## AIM
Copy the full set of lines exactly as given.

▼

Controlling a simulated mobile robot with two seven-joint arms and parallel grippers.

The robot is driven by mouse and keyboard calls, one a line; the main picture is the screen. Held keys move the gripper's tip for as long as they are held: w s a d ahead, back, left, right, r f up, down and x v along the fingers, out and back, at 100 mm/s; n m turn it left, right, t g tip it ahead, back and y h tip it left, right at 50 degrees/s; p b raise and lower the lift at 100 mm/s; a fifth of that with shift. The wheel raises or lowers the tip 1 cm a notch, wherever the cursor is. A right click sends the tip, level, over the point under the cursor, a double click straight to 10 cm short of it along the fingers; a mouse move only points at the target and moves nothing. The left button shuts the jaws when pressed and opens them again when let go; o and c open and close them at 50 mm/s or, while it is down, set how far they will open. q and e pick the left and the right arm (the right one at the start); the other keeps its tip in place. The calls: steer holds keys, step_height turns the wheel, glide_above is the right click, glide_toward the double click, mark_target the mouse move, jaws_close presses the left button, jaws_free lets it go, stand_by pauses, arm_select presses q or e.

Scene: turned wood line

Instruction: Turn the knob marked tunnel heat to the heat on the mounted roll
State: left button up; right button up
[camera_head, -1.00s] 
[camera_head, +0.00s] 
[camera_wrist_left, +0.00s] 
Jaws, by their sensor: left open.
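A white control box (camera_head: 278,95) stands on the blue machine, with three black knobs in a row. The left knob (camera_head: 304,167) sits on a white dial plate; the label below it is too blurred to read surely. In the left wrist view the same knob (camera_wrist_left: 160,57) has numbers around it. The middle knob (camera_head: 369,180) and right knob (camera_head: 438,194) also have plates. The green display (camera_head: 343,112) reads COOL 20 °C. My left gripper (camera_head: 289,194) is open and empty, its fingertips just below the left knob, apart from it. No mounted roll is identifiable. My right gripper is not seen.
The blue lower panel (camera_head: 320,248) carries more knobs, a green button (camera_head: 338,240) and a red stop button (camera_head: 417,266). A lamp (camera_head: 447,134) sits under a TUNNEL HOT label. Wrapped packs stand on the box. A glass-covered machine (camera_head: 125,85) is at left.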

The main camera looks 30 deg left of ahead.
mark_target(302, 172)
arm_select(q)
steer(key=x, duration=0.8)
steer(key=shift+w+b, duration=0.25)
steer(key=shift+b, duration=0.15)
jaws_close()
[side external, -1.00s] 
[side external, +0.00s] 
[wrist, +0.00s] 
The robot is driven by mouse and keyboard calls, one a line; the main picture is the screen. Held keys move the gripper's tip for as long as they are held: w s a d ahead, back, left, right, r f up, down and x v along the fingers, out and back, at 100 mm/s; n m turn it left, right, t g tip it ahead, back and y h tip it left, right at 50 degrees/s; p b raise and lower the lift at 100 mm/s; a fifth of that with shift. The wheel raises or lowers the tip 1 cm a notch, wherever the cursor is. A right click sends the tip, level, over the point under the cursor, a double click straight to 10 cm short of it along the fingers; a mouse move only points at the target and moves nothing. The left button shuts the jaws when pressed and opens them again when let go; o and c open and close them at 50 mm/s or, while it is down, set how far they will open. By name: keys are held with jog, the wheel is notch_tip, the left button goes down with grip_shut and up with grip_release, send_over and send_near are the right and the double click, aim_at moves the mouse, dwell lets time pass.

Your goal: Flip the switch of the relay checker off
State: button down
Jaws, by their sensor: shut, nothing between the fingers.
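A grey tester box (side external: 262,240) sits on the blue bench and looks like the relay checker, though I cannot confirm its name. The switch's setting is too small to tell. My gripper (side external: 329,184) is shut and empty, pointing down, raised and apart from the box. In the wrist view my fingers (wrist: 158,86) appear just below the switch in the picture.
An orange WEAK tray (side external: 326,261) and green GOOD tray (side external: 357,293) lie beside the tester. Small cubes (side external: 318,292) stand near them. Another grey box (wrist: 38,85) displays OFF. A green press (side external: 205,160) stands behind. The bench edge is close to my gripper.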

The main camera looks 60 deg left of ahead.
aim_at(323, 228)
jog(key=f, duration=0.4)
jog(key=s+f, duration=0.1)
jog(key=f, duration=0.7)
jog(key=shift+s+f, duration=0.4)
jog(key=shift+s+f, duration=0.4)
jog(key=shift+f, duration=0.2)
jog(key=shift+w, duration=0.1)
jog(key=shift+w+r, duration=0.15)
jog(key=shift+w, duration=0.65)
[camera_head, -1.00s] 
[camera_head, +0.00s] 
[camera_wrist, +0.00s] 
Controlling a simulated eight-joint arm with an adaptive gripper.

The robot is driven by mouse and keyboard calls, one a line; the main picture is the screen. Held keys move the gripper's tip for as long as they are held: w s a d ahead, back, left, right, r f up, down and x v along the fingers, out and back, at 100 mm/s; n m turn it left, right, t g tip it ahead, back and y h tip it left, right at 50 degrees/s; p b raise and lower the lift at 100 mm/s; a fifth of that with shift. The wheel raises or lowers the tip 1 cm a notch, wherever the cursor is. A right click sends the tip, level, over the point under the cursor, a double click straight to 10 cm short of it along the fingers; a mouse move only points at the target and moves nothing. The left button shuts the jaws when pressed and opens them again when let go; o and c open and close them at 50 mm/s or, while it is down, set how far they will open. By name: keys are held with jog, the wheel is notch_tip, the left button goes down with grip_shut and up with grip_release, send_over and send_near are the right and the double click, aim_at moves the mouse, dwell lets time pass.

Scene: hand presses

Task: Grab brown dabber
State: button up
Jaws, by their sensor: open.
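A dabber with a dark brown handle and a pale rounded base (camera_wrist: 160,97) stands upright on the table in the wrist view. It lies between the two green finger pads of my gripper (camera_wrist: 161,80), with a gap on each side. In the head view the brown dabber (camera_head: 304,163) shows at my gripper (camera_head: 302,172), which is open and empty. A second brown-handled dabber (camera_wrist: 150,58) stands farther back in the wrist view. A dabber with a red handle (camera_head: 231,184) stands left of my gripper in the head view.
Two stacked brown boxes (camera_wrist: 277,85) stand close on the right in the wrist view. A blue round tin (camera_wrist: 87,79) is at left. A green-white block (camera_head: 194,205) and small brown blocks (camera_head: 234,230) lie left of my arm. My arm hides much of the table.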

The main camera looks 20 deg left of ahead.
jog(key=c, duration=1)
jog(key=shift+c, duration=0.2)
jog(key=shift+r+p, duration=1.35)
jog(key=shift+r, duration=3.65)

▲

## EXERCISE RESPONSE
Controlling a simulated mobile robot with two seven-joint arms and parallel grippers.

The robot is driven by mouse and keyboard calls, one a line; the main picture is the screen. Held keys move the gripper's tip for as long as they are held: w s a d ahead, back, left, right, r f up, down and x v along the fingers, out and back, at 100 mm/s; n m turn it left, right, t g tip it ahead, back and y h tip it left, right at 50 degrees/s; p b raise and lower the lift at 100 mm/s; a fifth of that with shift. The wheel raises or lowers the tip 1 cm a notch, wherever the cursor is. A right click sends the tip, level, over the point under the cursor, a double click straight to 10 cm short of it along the fingers; a mouse move only points at the target and moves nothing. The left button shuts the jaws when pressed and opens them again when let go; o and c open and close them at 50 mm/s or, while it is down, set how far they will open. q and e pick the left and the right arm (the right one at the start); the other keeps its tip in place. The calls: steer holds keys, step_height turns the wheel, glide_above is the right click, glide_toward the double click, mark_target the mouse move, jaws_close presses the left button, jaws_free lets it go, stand_by pauses, arm_select presses q or e.

Scene: turned wood line

Instruction: Turn the knob marked tunnel heat to the heat on the mounted roll
State: left button up; right button up
[camera_head, -1.00s] 
[camera_head, +0.00s] 
[camera_wrist_left, +0.00s] 
Jaws, by their sensor: left open.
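A white control box (camera_head: 278,95) stands on the blue machine, with three black knobs in a row. The left knob (camera_head: 304,167) sits on a white dial plate; the label below it is too blurred to read surely. In the left wrist view the same knob (camera_wrist_left: 160,57) has numbers around it. The middle knob (camera_head: 369,180) and right knob (camera_head: 438,194) also have plates. The green display (camera_head: 343,112) reads COOL 20 °C. My left gripper (camera_head: 289,194) is open and empty, its fingertips just below the left knob, apart from it. No mounted roll is identifiable. My right gripper is not seen.
The blue lower panel (camera_head: 320,248) carries more knobs, a green button (camera_head: 338,240) and a red stop button (camera_head: 417,266). A lamp (camera_head: 447,134) sits under a TUNNEL HOT label. Wrapped packs stand on the box. A glass-covered machine (camera_head: 125,85) is at left.

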The main camera looks 30 deg left of ahead.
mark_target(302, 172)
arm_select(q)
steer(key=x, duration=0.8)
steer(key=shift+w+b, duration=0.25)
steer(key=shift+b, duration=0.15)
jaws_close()
[side external, -1.00s] 
[side external, +0.00s] 
[wrist, +0.00s] 
The robot is driven by mouse and keyboard calls, one a line; the main picture is the screen. Held keys move the gripper's tip for as long as they are held: w s a d ahead, back, left, right, r f up, down and x v along the fingers, out and back, at 100 mm/s; n m turn it left, right, t g tip it ahead, back and y h tip it left, right at 50 degrees/s; p b raise and lower the lift at 100 mm/s; a fifth of that with shift. The wheel raises or lowers the tip 1 cm a notch, wherever the cursor is. A right click sends the tip, level, over the point under the cursor, a double click straight to 10 cm short of it along the fingers; a mouse move only points at the target and moves nothing. The left button shuts the jaws when pressed and opens them again when let go; o and c open and close them at 50 mm/s or, while it is down, set how far they will open. By name: keys are held with jog, the wheel is notch_tip, the left button goes down with grip_shut and up with grip_release, send_over and send_near are the right and the double click, aim_at moves the mouse, dwell lets time pass.

Your goal: Flip the switch of the relay checker off
State: button down
Jaws, by their sensor: shut, nothing between the fingers.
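A grey tester box (side external: 262,240) sits on the blue bench and looks like the relay checker, though I cannot confirm its name. The switch's setting is too small to tell. My gripper (side external: 329,184) is shut and empty, pointing down, raised and apart from the box. In the wrist view my fingers (wrist: 158,86) appear just below the switch in the picture.
An orange WEAK tray (side external: 326,261) and green GOOD tray (side external: 357,293) lie beside the tester. Small cubes (side external: 318,292) stand near them. Another grey box (wrist: 38,85) displays OFF. A green press (side external: 205,160) stands behind. The bench edge is close to my gripper.

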The main camera looks 60 deg left of ahead.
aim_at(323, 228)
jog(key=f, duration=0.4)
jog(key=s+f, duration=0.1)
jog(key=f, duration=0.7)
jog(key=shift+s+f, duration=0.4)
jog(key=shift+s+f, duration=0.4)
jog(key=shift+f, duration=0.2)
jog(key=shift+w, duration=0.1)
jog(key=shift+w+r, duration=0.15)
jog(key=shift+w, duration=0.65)
[camera_head, -1.00s] 
[camera_head, +0.00s] 
[camera_wrist, +0.00s] 
Controlling a simulated eight-joint arm with an adaptive gripper.

The robot is driven by mouse and keyboard calls, one a line; the main picture is the screen. Held keys move the gripper's tip for as long as they are held: w s a d ahead, back, left, right, r f up, down and x v along the fingers, out and back, at 100 mm/s; n m turn it left, right, t g tip it ahead, back and y h tip it left, right at 50 degrees/s; p b raise and lower the lift at 100 mm/s; a fifth of that with shift. The wheel raises or lowers the tip 1 cm a notch, wherever the cursor is. A right click sends the tip, level, over the point under the cursor, a double click straight to 10 cm short of it along the fingers; a mouse move only points at the target and moves nothing. The left button shuts the jaws when pressed and opens them again when let go; o and c open and close them at 50 mm/s or, while it is down, set how far they will open. By name: keys are held with jog, the wheel is notch_tip, the left button goes down with grip_shut and up with grip_release, send_over and send_near are the right and the double click, aim_at moves the mouse, dwell lets time pass.

Scene: hand presses

Task: Grab brown dabber
State: button up
Jaws, by their sensor: open.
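A dabber with a dark brown handle and a pale rounded base (camera_wrist: 160,97) stands upright on the table in the wrist view. It lies between the two green finger pads of my gripper (camera_wrist: 161,80), with a gap on each side. In the head view the brown dabber (camera_head: 304,163) shows at my gripper (camera_head: 302,172), which is open and empty. A second brown-handled dabber (camera_wrist: 150,58) stands farther back in the wrist view. A dabber with a red handle (camera_head: 231,184) stands left of my gripper in the head view.
Two stacked brown boxes (camera_wrist: 277,85) stand close on the right in the wrist view. A blue round tin (camera_wrist: 87,79) is at left. A green-white block (camera_head: 194,205) and small brown blocks (camera_head: 234,230) lie left of my arm. My arm hides much of the table.

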The main camera looks 20 deg left of ahead.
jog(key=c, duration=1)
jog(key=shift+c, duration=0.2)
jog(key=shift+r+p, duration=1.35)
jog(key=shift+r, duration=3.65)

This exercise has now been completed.